The Great De-Clutter of 2017 has made its way to my office. I avoided this room for some time because it is my neatness nemesis, a “catch all” room.
I’ve got my own personal sweat shop in here complete with multiple sewing machines and all the notions needed to sew anything you could dream of as a Halloween costume. There is enough loose fabric to clothe a small village. And beware office intruders as a few straight pins are always lying in wait in the carpet.
Then there is my fiber problem, sheep run from me in fear of shearing. I have yarn ferreted away in my drawers and closet in copious quantities. So much so that should I perish and someone find my stash, they would think me a hoarder. But the special kind of hoarder who covets wool not the kind that lets trash and cat shit pile up.
The office also accumulates a bunch of other miscellaneous stuff. Stuff that had no where else to go. While organizing my desk I uncolored the following pile:
Yes, those are indeed a packet of wisdom teeth pulled from my head. (I would have fought back but they drugged me. At least they had the decency to let me keep the teeth.) Then a there are a few badges from old jobs, an old passport, a calculator for the hard of math-ing, and a receipt from my book buying habit.
It is pretty much a pile of trash. These things should probably be shredded and/or unceremoniously tossed in the garbage. But I just can’t. I may need them someday if I become a spy posing as a teacher (clearly not a math teacher) hopping from one county to the next to thwart evil. Or I might have to convince someone I am a member of an undercover, jaw shattering fight club by displaying the teeth of my enemies. You never know.

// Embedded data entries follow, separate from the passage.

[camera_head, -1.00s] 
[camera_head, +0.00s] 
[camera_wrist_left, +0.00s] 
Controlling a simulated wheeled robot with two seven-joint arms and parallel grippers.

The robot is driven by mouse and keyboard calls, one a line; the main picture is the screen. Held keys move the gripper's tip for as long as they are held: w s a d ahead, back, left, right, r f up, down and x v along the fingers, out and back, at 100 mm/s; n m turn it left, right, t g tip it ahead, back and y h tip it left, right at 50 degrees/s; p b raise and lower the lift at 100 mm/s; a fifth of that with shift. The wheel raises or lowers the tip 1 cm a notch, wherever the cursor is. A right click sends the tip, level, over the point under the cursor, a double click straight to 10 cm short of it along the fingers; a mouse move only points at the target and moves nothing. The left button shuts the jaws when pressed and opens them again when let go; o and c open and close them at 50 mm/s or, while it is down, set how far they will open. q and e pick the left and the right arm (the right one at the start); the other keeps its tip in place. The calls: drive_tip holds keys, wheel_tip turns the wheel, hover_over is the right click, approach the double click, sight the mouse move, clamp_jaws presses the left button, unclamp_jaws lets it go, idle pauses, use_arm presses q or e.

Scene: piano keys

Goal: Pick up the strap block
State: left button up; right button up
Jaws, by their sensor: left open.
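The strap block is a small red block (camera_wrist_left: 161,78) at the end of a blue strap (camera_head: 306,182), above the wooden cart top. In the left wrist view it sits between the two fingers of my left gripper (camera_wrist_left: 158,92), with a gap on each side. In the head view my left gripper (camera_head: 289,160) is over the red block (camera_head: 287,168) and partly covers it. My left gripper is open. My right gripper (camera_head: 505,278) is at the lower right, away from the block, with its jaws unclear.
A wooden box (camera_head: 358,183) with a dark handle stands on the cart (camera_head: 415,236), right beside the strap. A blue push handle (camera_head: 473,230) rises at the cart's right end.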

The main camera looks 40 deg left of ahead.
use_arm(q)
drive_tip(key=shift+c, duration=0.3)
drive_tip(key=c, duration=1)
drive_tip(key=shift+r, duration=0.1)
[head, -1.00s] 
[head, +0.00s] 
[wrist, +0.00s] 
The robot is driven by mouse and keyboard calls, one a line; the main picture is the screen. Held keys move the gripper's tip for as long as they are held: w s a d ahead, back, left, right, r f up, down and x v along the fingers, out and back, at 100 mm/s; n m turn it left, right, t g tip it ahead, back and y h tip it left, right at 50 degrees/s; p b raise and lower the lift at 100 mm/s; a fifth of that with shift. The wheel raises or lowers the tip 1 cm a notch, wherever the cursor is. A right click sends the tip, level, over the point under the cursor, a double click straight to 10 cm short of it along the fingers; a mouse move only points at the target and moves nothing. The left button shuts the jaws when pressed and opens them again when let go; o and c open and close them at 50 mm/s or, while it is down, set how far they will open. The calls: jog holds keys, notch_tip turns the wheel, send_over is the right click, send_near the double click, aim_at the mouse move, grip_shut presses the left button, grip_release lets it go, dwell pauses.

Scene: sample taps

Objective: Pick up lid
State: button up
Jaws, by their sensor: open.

The Great De-Clutter of 2017 is not off to such a “great” start. It turns out purging is much harder than I was first led to believe. Today I tackled the cabinets under the kitchen sink.
For god’s sake it should have been easy. We are talking keep the Windex, toss the rusted over can of Pledge kind of easy. One would think these decisions would have been straight forward. They weren’t.
I never knew it was possible to spend longer than five minuted pondering the fate of two Brita filters.
We don’t even use the Brita anymore! The problem is I want to keep the Brita jug because it makes a good lemonade container in the summer. So it seems like if I keep the jug I should naturally hold onto those filters. Even though we don’t use it to filter water, those damn filters were expensive, and since I still have the jug it only makes sense to keep them. Besides if there is ever a zombie apocalypse and we need to have clean drinking water I am going to be really pissed if in the midst of a de-clutter frenzy I tossed those damn filters.
So I am keeping the filters. I suck at decluttering!
Things rapidly got worse though. Turns out I am a total hoarder. Don’t believe me? Look at this…
Yeah, that’s right. It must clearly own two houses except I don’t. At least this proves I am brand loyal.
And then I made my most shameful discovery…
I have a Resolve problem. Dear god looking at this you would think I own an incontinent zoo. I do have two spiteful cats, and yes when my husband moved in they expressed their distaste for their new roommate by crapping on the carpet, but those accidents surely do not necessitate FIVE bottles of carpet cleaner!
After a bit of organization and tossing here are my results.
It looks pretty, and on the plus side it seems I will not have to buy any more cleaning products for the next ten years or so.